• _Source records_:
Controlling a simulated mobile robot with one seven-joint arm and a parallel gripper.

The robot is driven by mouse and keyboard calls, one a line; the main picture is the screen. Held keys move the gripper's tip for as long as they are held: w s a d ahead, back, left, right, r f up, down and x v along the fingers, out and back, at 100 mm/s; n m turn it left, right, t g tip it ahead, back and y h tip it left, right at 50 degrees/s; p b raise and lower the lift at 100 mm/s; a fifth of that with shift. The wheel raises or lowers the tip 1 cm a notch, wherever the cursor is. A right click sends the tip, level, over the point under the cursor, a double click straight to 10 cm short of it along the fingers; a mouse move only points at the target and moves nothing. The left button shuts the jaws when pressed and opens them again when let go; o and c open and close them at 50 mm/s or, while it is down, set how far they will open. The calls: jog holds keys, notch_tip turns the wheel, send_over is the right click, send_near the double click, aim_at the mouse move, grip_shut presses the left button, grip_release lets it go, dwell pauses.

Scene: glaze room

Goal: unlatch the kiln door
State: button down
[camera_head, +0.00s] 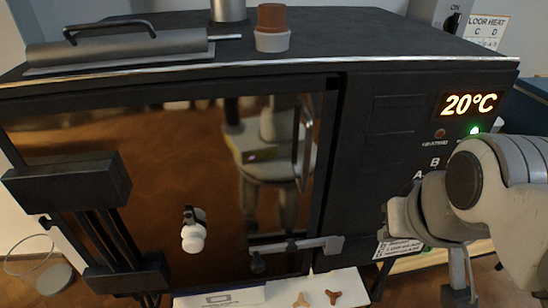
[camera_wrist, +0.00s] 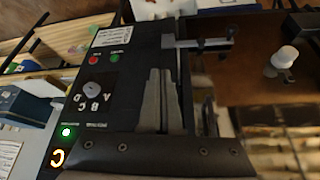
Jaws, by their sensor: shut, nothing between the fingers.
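The black kiln stands in front of me with a dark, reflective door (camera_head: 110,150). A grey metal latch bar (camera_head: 300,245) lies roughly level across the door's lower right edge; it also shows at the top of the wrist view (camera_wrist: 195,43). An upright handle (camera_head: 305,150) is on the door's right side. The door looks closed. My gripper (camera_wrist: 160,73) is shut and empty, over the black control panel beside the door. The latch lies beyond its fingertips and to their right in the wrist view, apart from them. In the head view my wrist hides part of the panel.
A white knob (camera_head: 193,235) sticks out of the door. The panel has a lit 20°C display (camera_head: 470,104), a lettered dial (camera_wrist: 92,87), a red button (camera_wrist: 93,59) and a green button (camera_wrist: 117,58). A pot (camera_head: 272,40) stands on top.

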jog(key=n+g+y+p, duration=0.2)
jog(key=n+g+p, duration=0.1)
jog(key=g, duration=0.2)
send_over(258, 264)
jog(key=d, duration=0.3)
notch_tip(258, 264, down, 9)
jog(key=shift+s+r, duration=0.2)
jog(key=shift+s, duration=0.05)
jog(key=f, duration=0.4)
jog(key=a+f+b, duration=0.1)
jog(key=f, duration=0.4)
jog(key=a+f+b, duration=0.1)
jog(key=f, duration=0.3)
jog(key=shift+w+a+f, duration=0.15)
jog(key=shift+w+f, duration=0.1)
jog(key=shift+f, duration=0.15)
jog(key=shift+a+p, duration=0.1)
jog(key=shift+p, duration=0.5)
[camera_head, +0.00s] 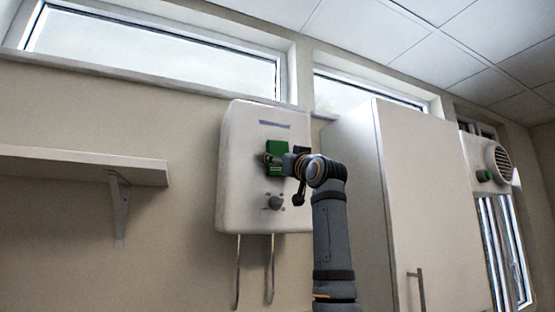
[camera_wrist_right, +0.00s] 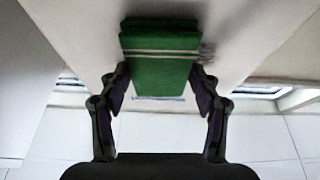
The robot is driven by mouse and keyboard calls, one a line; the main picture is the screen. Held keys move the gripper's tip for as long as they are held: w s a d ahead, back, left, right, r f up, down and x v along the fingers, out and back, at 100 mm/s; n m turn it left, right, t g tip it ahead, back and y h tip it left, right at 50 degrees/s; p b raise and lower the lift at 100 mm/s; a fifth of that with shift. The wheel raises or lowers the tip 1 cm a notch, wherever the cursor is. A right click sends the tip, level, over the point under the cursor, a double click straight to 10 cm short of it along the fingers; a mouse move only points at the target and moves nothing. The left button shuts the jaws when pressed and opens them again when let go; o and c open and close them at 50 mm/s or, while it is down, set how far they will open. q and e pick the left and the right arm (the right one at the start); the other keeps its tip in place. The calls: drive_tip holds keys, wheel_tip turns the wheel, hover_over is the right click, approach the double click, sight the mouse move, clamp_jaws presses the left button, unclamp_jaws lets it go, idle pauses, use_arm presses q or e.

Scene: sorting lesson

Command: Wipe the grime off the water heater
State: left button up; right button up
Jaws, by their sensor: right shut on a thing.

• _Work to complete_: Across the records, count the lines holding the string "State". Give the number and stop.

• _Expected output_: 2